Military strategies, initiatives and programs have been compartmentalized for as long as many subject-matter experts can remember. While this served the military well in the past, it is likely to be increasingly problematic as we move ahead. Multiple technologies are emerging that individually will change multiple aspects of military operations. That is one of the areas where the issue of singularity becomes much more acute.
Singularity is defined in the Merriam-Webster dictionary as:
1. Something that is singular: such as
- a separate unit.
- unusual or distinctive manner or behavior: peculiarity.
2. The quality or state of being singular.
3. A point at which the derivative of a given function of a complex variable does not exist but every neighborhood of which contains points for which the derivative does exist.

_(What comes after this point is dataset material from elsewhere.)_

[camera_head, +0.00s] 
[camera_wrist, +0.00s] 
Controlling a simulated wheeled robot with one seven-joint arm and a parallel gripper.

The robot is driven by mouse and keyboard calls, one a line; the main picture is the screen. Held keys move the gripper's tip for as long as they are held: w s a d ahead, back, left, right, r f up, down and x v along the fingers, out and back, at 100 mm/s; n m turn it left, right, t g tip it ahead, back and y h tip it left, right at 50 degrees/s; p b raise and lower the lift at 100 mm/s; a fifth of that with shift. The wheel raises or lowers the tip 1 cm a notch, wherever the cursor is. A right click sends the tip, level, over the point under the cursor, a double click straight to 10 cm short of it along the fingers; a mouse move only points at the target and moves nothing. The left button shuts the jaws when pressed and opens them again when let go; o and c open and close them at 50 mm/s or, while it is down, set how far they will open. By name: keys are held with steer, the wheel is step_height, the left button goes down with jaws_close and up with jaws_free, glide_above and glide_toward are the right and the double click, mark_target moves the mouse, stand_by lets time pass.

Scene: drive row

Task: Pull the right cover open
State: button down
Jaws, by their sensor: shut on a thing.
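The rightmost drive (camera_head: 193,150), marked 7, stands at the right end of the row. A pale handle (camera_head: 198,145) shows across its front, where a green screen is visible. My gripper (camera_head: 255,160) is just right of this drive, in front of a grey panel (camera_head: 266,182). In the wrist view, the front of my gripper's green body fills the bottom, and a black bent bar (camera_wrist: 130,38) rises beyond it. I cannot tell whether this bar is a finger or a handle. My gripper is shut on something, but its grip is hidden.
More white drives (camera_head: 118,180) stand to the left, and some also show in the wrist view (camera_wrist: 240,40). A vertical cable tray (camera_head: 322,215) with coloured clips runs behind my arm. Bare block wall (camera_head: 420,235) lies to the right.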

4. A point or region of infinite mass density at which space and time are infinitely distorted by gravitational forces and which is held to be the final state of matter falling into a black hole.
While a few of these apply, the problem is directly related to "a separate unit." Currently, multiple technologies are poised to enter their accelerated adoption and advancement stages of their evolution. What is most interesting about this period is how one, single technology enables advancement in one or more other technological capabilities, products and services. A dozen emerging technologies have been evaluated in isolation. In order to see the real implications, cross-technology applications must be explored. This requires we break down the walls (go cross-department) that isolate these individual technologies.
And believe it or not, cyber is still not fully integrated in some functions/areas of the military.
It would be wise for every organization to conduct luncheon briefings; invite other departments working on emerging technologies to present a 10-minute overview (hold them to 10 minutes) of their efforts. Focus on the application areas and unique contributions their area of technology has. Everyone remains until the end of lunch to answer questions and schedule any followups that are necessary.
The unique characteristics of this period of technological advancement makes this a strategic imperative! Failure to do so will impede our abilities to advance our military capabilities at the pace necessary to stay ahead of the growing number of threats that we face today and in the near future!